- YOUR INSTRUCTIONS -
Begin at the line that contains "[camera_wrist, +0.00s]" and reproduce it along with every line after it to the end of the listing; skip any pictures.

>> begin RECORD LIST

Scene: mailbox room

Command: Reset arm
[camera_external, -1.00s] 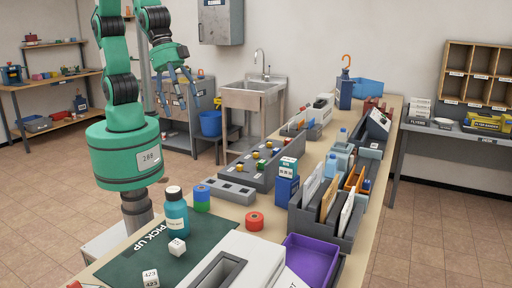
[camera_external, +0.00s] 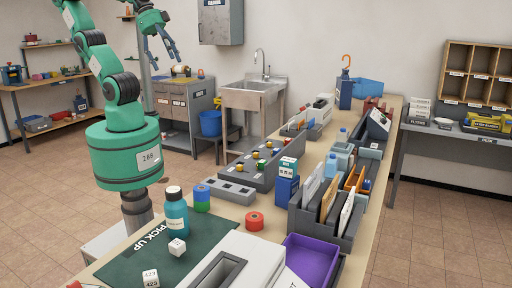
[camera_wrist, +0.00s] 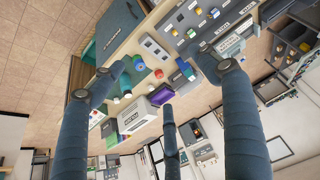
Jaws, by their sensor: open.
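My arm is green with dark joints and stands at the left of the external view. My gripper (camera_external: 165,50) is raised high, above and to the left of the table, in front of the back wall. In the wrist view its blue-grey fingers (camera_wrist: 165,90) are spread wide, open with nothing between them. The worktable (camera_external: 345,148) is seen beyond the fingers, well away from them, and appears tilted in that view.
A grey cabinet (camera_external: 221,20) hangs behind. A sink (camera_external: 252,92) stands by the wall. Floor at left is clear.

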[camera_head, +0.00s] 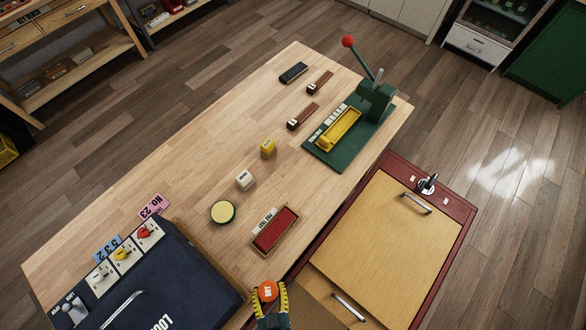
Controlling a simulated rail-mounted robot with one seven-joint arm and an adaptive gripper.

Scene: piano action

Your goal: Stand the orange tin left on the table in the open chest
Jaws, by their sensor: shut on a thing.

>> end RECORD LIST

- TASK RESULT -
[camera_wrist, +0.00s] 
Jaws, by their sensor: open.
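My arm is green with dark joints and stands at the left of the external view. My gripper (camera_external: 165,50) is raised high, above and to the left of the table, in front of the back wall. In the wrist view its blue-grey fingers (camera_wrist: 165,90) are spread wide, open with nothing between them. The worktable (camera_external: 345,148) is seen beyond the fingers, well away from them, and appears tilted in that view.
A grey cabinet (camera_external: 221,20) hangs behind. A sink (camera_external: 252,92) stands by the wall. Floor at left is clear.

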[camera_head, +0.00s] 
Controlling a simulated rail-mounted robot with one seven-joint arm and an adaptive gripper.

Scene: piano action

Your goal: Stand the orange tin left on the table in the open chest
Jaws, by their sensor: shut on a thing.

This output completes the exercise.